Docenti impegnati istituzionalmente e contrattualmente nella programmazione, sia nel curricolare che nell’extracurricolare, nel progettuale e nel laboratoriale, tra Lim, Bes, Dsa, Pei, Pdp, le otto competenze chiave, cittadinanza e costituzione, i progetti di recupero, la scuola in rete,  le prove Invalsi, le funzioni strumentali, il comitato di valutazione, il corso di BLS, gli incontri scuola-famiglia, i consigli di interclasse, il Ptof, la programmazione per curricoli e competenze, il registro elettronico, il Rav, il polo qualità, la valutazione e l’autovalutazione, il bilancio sociale, la comunicazione efficace, le competenze e la premialitá delle eccellenze, l’inclusione, la dispersione scolastica, gli strumenti compensativi e dispensativi, le attività aggiuntive, la refezione scolastica, le gite, le uscite didattiche, il piano di miglioramento, l’inclusività, i Pon, i FESR, la formazione e l’autoformazione, e l’elenco non è finito ancora…”

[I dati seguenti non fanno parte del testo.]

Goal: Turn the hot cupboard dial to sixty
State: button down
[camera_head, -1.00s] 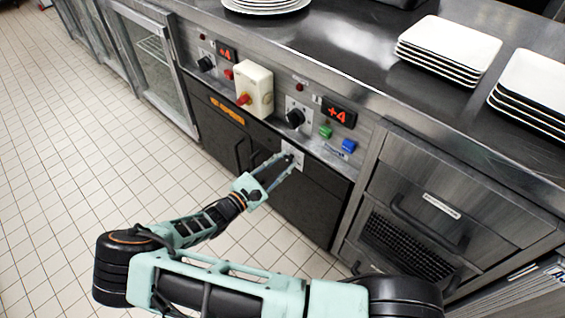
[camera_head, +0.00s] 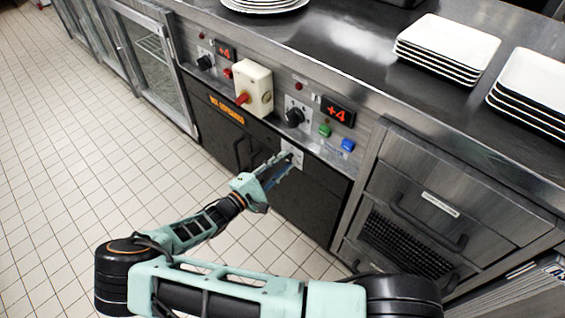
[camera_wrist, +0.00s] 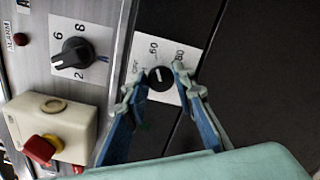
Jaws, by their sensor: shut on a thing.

Conclude opportunamente la Cascella: “Insomma,  alle faine che credono che i docenti giochino a  “candy crush saga” durante le lezioni, sappiate che la Scuola non è un gioco, ma un impegno gravoso fatto di tantissima pazienza, volontà, capacità di coinvolgere e controllare le scolaresche e tanta tanta competenza metodologica, professionale, didattica, culturale ed umana.”
La scuola non è un gioco. Ad essa e ai docenti è affidata la formazione dei cittadini di domani. Ed è meglio che i formatori siano efficienti grazie a piccole, salutari pause, se vogliamo che  siano anche efficaci.